Forumun açılış töreni ve ilk oturumunda Hatipzade, Kazakistan Dışişleri Bakan Birinci Yardımcısı Yerjan Aşıkbayev ile Çin ve Kanada’dan önde gelen düşünce kuruluşu başkanlarıyla birlikte ana konuşmacılardan biri olarak bir konuşma yaptı.
Dışişleri Bakan Yardımcısı Hatipzade, uluslararası düşünce kuruluşları arasındaki diyalogların küresel sorunlara dair ortak anlayışın oluşmasındaki önemini vurguladı ve fikrî etkileşimin bölgesel ve küresel işbirliğini güçlendirmede oynadığı rolün altını çizdi.

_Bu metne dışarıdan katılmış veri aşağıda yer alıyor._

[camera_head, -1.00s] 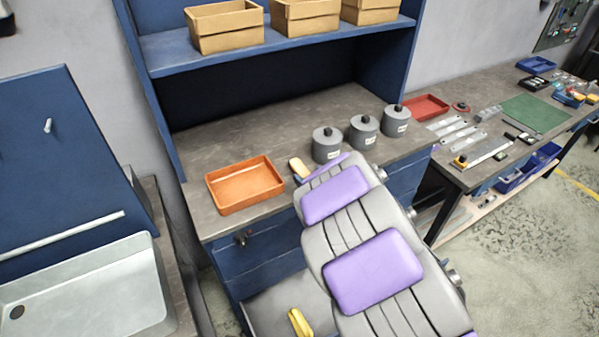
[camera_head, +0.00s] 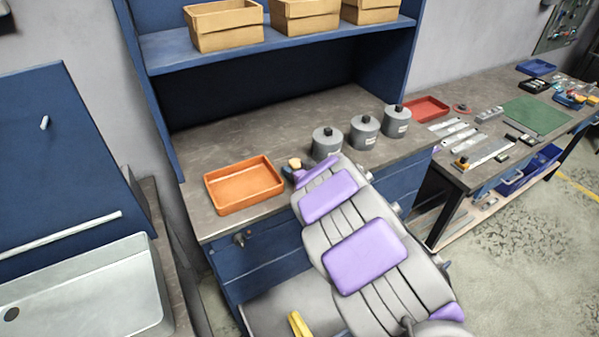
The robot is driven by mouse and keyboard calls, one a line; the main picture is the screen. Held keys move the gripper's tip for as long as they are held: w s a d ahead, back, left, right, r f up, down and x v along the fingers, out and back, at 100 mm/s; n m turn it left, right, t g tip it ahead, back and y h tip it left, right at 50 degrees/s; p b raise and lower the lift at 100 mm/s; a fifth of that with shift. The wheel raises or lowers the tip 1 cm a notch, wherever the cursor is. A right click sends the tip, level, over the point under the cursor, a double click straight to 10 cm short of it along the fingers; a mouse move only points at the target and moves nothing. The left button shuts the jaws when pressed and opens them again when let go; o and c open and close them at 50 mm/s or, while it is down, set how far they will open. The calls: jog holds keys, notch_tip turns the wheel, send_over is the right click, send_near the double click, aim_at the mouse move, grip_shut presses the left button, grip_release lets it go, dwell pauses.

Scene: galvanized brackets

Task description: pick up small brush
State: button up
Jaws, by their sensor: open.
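The small brush, as far as I can tell, is the small tan and dark blue-green item (camera_head: 294,164) on the grey-brown worktop, just right of the orange tray. Only part of it shows, and its lower right side is hidden by my arm's end. My gripper (camera_head: 306,172) is at the far end of my grey and purple arm, right beside or over the brush. The jaws are open, though the fingers are mostly hidden behind the arm. I cannot tell whether they touch the brush.
The orange tray (camera_head: 211,190) stands close left of the gripper. Several grey canisters, one of them here (camera_head: 327,146), stand behind and to the right. A blue shelf (camera_head: 160,52) with cardboard boxes overhangs the worktop (camera_head: 290,112). A sink (camera_head: 95,285) is at the left.

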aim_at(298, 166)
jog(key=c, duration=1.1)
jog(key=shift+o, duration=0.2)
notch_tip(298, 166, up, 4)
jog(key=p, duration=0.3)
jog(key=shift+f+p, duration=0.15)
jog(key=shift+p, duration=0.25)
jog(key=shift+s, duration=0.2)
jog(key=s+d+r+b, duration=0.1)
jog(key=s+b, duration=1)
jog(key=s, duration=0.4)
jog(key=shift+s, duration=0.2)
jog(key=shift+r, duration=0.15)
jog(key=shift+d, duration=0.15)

“Uluslararası düzenin yapısı köklü bir değişim sürecinden geçiyor ve öngörülemezliğin yeni bir düzeyine ulaşmış durumda; bu da tehlikeli bir dönemi beraberinde getirmiştir” diyen hatipzade, “ABD diğer ülkelere karşı hegemonya dayatmaktadır. Washington bunu ‘güç yoluyla barış’ söylemi altında, aslında zor kullanımıyla hegemonyasını uygulayarak yapmaktadır” ifadesini kullandı.
İranlı diplomat, Siyonist rejimin de ABD’nin Ortadoğu’daki ana vekili ve taşeronu olarak aynı yaklaşımı sürdürdüğünü belirterek, “Bu rejim barış peşinde değil; tüm Ortadoğu üzerinde mutlak bir üstünlük kurma arayışındadır. Bu durum BM’nin temel ilkelerini ve uluslararası hukuku ciddi biçimde zedelemiştir” ifadelerinde bulundu.
Hatipzade sözlerine şöyle devam etti: “ABD ve İsrail rejimi tarafından gerçekleştirilen saldırgan eylemler, Gazze’deki etnik temizlik ve soykırım, ayrıca bu rejim tarafından Ortadoğu’daki 8 ülkeye yönelik saldırılar, uluslararası sistemde süregelen kurum karşıtlığının ve hukuk tanımazlığın açık örnekleridir.”
Konuşmasının sonunda Hatibzade şunları söyledi:
“ABD, geçmişte İran, Rusya ve Çin gibi ülkeleri uluslararası düzene karşı revizyonizmle suçluyordu. Oysa bugün dünyadaki en revizyonist ülke bizzat ABD’nin kendisidir; mevcut düzene karşı başkaldırmış ve aldığı kararlarla küresel düzeni ve barışı ciddi biçimde tehdit eder hâle gelmiştir.”